(What you have to do): Return the lines from the one that contains "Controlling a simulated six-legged" through the one that contains "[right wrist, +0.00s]", both included, exactly as written and with nothing added.

(Rows from a robot dataset):
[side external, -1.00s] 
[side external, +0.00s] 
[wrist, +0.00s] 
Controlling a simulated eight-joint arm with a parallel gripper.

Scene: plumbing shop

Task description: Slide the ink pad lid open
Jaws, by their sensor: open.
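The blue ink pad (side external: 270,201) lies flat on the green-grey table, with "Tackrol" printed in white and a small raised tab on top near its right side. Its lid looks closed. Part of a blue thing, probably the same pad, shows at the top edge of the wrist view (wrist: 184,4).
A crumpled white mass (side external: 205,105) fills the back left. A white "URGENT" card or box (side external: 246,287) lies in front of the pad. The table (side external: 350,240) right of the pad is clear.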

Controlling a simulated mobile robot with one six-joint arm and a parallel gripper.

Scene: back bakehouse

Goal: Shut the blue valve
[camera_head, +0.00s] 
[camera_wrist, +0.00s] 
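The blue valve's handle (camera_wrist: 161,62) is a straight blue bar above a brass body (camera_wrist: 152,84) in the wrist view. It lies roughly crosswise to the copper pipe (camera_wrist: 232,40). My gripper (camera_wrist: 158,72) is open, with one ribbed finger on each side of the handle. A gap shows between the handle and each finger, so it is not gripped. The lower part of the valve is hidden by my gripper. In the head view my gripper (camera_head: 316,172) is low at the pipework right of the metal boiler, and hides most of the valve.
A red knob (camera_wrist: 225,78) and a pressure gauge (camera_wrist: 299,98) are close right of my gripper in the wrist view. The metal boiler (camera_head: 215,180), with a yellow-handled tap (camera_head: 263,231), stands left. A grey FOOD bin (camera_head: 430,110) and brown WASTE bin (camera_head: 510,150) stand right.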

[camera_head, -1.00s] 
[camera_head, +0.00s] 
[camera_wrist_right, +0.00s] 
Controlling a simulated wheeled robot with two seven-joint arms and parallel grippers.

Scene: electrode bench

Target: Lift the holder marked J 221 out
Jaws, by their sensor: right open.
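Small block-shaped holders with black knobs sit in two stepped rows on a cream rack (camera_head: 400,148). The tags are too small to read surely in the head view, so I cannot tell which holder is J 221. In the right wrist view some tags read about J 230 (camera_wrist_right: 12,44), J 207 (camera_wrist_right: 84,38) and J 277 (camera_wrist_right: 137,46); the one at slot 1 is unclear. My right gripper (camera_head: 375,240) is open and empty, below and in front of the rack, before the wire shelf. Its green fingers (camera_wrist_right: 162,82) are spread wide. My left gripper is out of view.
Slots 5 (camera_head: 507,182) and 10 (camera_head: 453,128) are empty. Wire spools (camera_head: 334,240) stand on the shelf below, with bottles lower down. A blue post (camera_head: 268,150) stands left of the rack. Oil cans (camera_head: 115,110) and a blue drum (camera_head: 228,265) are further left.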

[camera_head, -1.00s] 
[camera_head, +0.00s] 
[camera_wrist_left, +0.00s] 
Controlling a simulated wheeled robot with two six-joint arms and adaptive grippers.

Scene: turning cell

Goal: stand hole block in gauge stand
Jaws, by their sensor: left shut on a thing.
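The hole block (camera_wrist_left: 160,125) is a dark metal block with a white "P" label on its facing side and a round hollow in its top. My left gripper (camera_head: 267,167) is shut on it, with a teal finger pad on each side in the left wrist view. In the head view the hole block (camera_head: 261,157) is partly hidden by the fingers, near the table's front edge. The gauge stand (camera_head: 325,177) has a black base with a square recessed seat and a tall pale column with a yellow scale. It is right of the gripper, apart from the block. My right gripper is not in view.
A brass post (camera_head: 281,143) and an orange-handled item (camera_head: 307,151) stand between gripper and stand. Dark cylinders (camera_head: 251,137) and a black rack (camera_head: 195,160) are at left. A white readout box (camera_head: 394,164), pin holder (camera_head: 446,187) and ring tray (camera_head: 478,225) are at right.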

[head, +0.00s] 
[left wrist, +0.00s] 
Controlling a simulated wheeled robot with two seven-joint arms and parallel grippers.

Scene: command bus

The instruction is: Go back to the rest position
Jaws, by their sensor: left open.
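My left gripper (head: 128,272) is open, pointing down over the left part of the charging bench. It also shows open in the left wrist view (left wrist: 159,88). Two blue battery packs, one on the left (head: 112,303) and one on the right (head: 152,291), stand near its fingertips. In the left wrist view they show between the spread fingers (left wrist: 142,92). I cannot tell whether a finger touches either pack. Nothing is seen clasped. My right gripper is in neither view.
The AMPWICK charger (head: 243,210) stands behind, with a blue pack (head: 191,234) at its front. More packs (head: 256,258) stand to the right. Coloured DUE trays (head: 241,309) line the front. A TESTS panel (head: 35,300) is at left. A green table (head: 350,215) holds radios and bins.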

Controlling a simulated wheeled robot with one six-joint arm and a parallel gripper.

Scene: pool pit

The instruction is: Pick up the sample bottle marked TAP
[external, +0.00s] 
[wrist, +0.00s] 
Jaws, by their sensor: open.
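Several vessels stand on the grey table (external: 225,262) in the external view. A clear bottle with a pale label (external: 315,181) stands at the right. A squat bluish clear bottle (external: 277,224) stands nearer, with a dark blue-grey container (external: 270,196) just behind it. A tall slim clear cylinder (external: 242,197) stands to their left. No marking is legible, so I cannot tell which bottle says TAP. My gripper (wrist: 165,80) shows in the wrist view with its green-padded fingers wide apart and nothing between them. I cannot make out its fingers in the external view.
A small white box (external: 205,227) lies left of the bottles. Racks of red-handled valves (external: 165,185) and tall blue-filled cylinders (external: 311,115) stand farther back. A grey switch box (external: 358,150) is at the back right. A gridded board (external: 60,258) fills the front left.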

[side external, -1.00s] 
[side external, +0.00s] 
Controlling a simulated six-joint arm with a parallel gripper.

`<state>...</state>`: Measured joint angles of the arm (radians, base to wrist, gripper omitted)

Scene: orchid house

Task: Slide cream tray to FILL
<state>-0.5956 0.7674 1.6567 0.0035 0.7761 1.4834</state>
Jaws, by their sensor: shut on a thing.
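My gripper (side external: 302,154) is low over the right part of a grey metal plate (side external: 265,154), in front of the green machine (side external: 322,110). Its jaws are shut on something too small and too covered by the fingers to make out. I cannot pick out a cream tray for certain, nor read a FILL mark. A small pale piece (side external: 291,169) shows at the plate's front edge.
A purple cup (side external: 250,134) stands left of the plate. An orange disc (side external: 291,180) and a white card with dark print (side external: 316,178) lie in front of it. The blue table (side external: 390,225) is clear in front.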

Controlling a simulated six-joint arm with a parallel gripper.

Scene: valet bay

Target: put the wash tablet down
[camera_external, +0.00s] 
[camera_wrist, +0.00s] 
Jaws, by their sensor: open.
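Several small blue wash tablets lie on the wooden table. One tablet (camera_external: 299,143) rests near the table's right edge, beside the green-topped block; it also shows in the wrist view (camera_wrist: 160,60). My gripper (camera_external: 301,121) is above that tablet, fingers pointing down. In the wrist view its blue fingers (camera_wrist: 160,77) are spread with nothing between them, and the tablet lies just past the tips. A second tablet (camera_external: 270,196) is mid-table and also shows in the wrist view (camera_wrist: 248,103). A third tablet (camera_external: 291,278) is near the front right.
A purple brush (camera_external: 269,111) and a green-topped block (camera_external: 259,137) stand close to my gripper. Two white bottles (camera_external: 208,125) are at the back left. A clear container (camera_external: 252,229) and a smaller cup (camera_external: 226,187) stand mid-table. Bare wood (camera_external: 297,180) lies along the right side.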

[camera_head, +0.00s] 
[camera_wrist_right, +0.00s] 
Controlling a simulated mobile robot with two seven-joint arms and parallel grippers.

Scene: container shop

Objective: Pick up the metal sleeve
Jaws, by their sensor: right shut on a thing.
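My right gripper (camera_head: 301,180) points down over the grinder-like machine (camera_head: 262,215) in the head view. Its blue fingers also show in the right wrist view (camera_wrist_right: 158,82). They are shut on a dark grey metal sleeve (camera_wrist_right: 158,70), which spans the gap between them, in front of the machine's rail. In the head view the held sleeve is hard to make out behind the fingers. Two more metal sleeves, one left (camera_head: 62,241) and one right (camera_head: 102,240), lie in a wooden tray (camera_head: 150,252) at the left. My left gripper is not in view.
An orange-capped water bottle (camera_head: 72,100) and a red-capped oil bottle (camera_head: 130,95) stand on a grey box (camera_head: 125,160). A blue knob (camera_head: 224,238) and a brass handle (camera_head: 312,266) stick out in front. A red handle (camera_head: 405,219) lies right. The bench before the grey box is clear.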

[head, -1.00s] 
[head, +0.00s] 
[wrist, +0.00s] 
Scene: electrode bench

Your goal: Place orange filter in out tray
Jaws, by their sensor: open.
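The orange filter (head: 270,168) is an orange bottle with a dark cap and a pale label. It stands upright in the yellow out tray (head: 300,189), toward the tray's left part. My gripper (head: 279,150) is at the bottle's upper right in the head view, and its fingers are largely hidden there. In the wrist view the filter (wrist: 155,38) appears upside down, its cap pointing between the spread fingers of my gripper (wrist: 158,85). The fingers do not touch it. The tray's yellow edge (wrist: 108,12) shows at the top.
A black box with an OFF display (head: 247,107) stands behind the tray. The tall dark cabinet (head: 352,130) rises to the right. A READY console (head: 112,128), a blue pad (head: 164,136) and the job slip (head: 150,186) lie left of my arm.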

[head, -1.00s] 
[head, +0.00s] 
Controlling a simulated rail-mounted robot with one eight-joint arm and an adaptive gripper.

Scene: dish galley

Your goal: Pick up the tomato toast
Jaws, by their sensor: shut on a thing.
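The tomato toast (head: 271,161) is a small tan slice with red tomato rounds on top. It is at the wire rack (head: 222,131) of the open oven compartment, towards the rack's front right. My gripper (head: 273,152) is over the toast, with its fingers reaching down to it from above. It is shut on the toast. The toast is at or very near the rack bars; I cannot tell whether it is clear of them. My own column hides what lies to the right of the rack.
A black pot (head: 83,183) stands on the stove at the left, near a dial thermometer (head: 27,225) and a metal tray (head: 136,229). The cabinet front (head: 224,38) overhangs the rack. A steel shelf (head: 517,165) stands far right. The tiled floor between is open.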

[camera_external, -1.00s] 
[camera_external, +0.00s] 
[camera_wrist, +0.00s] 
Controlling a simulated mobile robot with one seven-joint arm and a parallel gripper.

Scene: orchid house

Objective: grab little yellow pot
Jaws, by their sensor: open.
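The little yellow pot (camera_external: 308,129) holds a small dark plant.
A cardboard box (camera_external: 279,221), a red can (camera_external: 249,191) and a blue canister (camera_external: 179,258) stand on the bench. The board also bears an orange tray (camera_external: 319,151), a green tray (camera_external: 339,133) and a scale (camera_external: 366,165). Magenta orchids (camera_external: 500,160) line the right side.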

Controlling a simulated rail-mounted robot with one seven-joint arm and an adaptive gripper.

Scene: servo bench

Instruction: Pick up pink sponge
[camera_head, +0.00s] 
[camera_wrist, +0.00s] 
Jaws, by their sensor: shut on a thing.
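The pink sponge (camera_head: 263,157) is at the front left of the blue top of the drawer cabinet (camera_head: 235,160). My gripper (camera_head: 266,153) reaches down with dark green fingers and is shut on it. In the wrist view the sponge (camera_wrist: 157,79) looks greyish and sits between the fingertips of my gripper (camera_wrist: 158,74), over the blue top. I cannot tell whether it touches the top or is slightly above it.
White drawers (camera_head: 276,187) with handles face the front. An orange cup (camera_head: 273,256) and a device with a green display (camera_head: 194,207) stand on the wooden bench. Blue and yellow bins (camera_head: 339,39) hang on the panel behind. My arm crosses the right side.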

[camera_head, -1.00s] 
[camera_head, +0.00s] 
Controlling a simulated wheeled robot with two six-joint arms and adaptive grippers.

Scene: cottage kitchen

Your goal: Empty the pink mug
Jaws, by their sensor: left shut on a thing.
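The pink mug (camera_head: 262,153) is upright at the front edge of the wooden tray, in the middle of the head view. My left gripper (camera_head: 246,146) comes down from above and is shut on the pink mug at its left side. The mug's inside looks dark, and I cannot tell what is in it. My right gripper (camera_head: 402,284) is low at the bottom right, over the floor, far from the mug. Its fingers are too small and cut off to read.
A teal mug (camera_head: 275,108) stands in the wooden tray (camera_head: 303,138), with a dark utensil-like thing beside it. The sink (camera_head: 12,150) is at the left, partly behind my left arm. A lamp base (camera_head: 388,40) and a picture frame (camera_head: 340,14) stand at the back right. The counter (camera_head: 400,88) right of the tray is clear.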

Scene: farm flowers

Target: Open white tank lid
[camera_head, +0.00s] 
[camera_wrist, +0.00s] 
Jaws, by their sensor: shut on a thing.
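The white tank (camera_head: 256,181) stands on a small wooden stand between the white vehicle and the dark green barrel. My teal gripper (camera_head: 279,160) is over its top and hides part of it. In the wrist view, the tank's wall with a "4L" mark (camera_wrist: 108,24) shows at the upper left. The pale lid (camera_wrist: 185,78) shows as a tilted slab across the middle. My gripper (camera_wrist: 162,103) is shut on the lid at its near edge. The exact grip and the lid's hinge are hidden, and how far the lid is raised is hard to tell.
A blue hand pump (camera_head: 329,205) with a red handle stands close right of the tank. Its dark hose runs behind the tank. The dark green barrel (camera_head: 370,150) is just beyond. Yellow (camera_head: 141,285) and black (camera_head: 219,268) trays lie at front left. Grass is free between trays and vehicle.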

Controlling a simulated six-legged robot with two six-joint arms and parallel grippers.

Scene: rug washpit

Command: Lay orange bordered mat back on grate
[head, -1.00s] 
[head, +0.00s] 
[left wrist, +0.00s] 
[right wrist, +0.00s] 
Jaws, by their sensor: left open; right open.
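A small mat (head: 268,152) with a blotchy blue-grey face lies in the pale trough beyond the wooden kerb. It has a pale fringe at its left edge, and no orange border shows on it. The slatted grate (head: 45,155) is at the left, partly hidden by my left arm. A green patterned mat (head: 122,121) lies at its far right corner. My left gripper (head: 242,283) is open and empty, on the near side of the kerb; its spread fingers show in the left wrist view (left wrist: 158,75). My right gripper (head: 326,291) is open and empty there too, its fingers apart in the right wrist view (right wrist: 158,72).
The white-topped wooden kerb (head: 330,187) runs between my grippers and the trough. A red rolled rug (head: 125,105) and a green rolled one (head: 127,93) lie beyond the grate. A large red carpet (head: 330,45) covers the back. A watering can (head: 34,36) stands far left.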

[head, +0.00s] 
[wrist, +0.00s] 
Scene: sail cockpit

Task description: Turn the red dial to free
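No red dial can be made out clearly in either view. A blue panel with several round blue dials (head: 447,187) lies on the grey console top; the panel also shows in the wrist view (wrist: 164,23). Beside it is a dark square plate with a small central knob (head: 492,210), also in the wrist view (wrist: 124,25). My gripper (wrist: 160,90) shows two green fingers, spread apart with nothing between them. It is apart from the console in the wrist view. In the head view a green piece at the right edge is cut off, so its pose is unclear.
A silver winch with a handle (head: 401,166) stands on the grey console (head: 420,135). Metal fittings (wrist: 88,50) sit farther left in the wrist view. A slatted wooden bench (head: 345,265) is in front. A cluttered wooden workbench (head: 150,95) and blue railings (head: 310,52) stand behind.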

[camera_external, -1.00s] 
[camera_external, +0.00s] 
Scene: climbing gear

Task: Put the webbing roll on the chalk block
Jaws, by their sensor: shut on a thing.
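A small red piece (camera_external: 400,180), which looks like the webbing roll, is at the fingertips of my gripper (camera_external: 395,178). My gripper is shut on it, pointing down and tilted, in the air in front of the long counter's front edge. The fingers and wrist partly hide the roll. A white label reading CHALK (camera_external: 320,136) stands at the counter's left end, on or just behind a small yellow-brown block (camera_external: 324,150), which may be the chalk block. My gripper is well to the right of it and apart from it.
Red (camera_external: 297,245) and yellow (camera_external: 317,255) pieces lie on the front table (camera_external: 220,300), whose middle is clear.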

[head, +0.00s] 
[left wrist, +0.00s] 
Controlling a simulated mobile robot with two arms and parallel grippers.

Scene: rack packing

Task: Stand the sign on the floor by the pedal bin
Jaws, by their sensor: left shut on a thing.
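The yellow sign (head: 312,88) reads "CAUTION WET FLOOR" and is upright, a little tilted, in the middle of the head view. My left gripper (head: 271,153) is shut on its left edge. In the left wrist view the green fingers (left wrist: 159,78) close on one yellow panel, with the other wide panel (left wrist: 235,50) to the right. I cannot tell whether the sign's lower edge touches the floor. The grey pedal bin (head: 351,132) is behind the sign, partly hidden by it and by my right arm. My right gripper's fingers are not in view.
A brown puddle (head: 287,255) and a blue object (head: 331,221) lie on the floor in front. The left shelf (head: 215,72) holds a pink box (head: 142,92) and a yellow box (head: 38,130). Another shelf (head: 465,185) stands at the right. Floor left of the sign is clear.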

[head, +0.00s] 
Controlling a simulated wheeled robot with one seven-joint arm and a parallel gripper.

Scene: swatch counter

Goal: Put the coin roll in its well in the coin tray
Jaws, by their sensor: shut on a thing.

(Written solution):
Controlling a simulated six-legged robot with two six-joint arms and parallel grippers.

Scene: rug washpit

Command: Lay orange bordered mat back on grate
[head, -1.00s] 
[head, +0.00s] 
[left wrist, +0.00s] 
[right wrist, +0.00s] 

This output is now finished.